*Task*
Find and return each line containing "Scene".

*Material to process*
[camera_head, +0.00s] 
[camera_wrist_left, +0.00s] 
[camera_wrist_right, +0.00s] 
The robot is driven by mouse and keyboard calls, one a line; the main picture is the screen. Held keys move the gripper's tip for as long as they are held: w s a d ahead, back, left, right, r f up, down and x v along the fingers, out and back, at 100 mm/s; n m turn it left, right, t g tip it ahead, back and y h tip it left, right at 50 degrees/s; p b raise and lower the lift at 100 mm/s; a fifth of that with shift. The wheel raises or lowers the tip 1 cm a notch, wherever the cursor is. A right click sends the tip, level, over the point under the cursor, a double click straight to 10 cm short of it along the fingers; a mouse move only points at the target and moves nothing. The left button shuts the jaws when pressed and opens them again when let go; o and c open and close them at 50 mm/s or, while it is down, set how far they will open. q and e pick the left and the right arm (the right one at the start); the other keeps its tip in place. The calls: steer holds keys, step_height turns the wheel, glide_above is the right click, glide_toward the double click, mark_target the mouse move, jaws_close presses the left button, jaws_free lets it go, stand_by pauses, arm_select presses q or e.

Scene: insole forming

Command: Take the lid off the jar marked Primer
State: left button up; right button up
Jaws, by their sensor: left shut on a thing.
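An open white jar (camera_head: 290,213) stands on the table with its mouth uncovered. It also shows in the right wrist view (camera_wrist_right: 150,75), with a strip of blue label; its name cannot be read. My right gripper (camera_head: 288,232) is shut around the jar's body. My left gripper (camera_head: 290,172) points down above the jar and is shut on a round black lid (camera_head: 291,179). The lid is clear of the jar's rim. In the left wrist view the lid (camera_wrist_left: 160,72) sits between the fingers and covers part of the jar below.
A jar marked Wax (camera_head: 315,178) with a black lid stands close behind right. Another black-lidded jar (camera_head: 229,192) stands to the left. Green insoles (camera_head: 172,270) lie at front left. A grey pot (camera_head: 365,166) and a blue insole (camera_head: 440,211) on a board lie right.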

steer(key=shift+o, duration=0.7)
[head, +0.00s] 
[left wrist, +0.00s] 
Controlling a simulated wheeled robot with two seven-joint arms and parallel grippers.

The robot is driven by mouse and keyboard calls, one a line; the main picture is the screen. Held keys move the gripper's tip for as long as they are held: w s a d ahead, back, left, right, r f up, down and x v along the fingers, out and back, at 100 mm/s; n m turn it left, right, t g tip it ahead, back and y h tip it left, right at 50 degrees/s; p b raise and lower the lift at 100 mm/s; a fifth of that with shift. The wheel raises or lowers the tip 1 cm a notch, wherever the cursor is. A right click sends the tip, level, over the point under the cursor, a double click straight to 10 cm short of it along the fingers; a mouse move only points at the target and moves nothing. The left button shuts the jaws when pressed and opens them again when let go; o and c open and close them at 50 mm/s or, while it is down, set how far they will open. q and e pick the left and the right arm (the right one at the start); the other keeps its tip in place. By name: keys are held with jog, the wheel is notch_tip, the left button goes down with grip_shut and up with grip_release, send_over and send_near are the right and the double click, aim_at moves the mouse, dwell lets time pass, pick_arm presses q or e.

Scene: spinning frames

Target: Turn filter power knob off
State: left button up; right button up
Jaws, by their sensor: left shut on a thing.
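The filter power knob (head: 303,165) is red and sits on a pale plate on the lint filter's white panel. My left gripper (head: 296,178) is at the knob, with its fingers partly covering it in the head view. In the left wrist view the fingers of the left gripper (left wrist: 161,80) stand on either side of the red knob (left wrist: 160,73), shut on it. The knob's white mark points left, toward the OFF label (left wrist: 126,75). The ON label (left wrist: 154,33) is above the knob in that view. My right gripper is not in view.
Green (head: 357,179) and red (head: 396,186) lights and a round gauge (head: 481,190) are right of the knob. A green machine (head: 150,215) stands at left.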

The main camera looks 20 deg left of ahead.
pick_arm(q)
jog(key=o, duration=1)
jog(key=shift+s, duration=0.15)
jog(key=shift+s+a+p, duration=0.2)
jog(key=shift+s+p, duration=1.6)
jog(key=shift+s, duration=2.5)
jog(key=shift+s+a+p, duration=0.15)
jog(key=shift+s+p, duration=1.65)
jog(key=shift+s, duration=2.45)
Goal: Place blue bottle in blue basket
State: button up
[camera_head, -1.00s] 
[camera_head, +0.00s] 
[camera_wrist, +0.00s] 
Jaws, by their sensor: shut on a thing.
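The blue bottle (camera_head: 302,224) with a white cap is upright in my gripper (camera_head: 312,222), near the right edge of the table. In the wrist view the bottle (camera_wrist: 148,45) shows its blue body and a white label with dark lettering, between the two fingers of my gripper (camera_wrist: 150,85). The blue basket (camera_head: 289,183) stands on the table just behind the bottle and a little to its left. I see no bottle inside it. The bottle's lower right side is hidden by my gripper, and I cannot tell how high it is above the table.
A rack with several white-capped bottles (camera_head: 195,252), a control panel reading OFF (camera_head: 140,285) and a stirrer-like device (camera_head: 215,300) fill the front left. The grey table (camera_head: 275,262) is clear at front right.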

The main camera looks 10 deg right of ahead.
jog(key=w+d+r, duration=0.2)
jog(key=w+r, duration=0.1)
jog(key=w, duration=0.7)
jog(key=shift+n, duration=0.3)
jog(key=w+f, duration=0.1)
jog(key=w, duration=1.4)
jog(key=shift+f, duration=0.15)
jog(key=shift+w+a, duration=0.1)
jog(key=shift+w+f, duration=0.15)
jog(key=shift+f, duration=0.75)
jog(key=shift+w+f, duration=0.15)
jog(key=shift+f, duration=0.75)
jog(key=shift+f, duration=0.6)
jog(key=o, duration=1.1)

*Correct output*
Scene: insole forming
Scene: spinning frames

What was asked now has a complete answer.